Het huis met de geesten is een magisch-realistische familiekroniek tegen de achtergrond van het 20e-eeuwse Chili. Want hoewel er geen namen worden genoemd, is het duidelijk dat de stad waar het grote, labyrintische familiehuis (‘het huis met de geesten’) staat Santiago is, dat de President die na de overwinning van de socialisten aan de macht komt verwijst naar de in 1973 om het leven gebrachte Salvador Allende (de oom van Isabel), en dat de Chileense Paulo Neruda model heeft gestaan voor de Dichter. Het verhaal is gebouwd rondom de levens van drie, of eigenlijk vier vrouwen: Rosa de Schone, die op jonge leeftijd sterft door vergif dat eigenlijk voor haar vader bedoeld was, haar helderziende zusje Clara, die zal trouwen met Rosa’s verloofde, Clara’s dochter Blanca en dier dochter Alba. En er is een vijfde, mannelijk personage dat in elke generatie weer een belangrijke rol speelt: de tirannieke grootgrondbezitter Esteban Trueba, Clara’s man, Blanca’s vader en Alba’s grootvader.

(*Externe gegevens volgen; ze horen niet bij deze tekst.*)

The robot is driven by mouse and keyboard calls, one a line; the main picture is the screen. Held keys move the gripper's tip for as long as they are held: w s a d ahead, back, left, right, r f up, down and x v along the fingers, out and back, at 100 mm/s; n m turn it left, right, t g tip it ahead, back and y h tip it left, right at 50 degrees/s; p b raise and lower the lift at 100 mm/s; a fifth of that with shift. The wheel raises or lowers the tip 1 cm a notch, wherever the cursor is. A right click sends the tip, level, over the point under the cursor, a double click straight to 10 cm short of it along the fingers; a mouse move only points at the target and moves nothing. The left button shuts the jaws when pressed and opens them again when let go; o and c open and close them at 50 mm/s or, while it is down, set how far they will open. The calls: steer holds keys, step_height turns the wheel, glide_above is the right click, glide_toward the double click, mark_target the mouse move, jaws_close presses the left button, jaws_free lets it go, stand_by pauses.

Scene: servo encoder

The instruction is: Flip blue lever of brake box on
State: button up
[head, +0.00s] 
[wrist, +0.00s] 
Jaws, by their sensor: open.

Sympathiek is deze Esteban niet. Hij is een man met driftbuien, die op het landgoed waar hij de scepter zwaait zijn lust en woede botviert op jonge meisjes en zo ontelbare bastaarden verwekt. Die merkt dat hij oud is geworden wanneer hij ‘niet meer voldoende kracht [heeft] om een stevig meisje bij haar middel te pakken en […] haar de kleren van het lijf te scheuren en haar tegen haar wil te nemen’. Die de grote liefde van zijn dochter drie vingers afhakt (en de radio kort en klein slaat wanneer hij deze jongen, een linkse protestzanger, een nummer hoort spelen), en zijn eigen vrouw de tanden uit haar mond slaat.
De passages over Esteban wekten bij mij vaak walging op. Maar even gruwelijk zijn de scènes waarin beschreven wordt hoe de slachtoffers van de militaire dictatuur behandeld (lees: gemarteld en gedood) worden. Want Het huis met de geesten gaat niet alleen over familieverhoudingen en onmogelijke liefdes, het laat ook op indringende wijze zien hoe Chili van de ene op de andere dag verviel in een rechtse terreur — en hoeveel doden en verdwijningen, en vooral angst, die met zich meebracht.
Het zal zondag natuurlijk niet gaan over Het huis met de geesten; maar ik ben blij dat ik het boek waarmee haar succescarrière begon — en waarmee ze bovendien een trend van vlot leesbare, magisch-realistische vrouwenromans zette — eindelijk gelezen heb.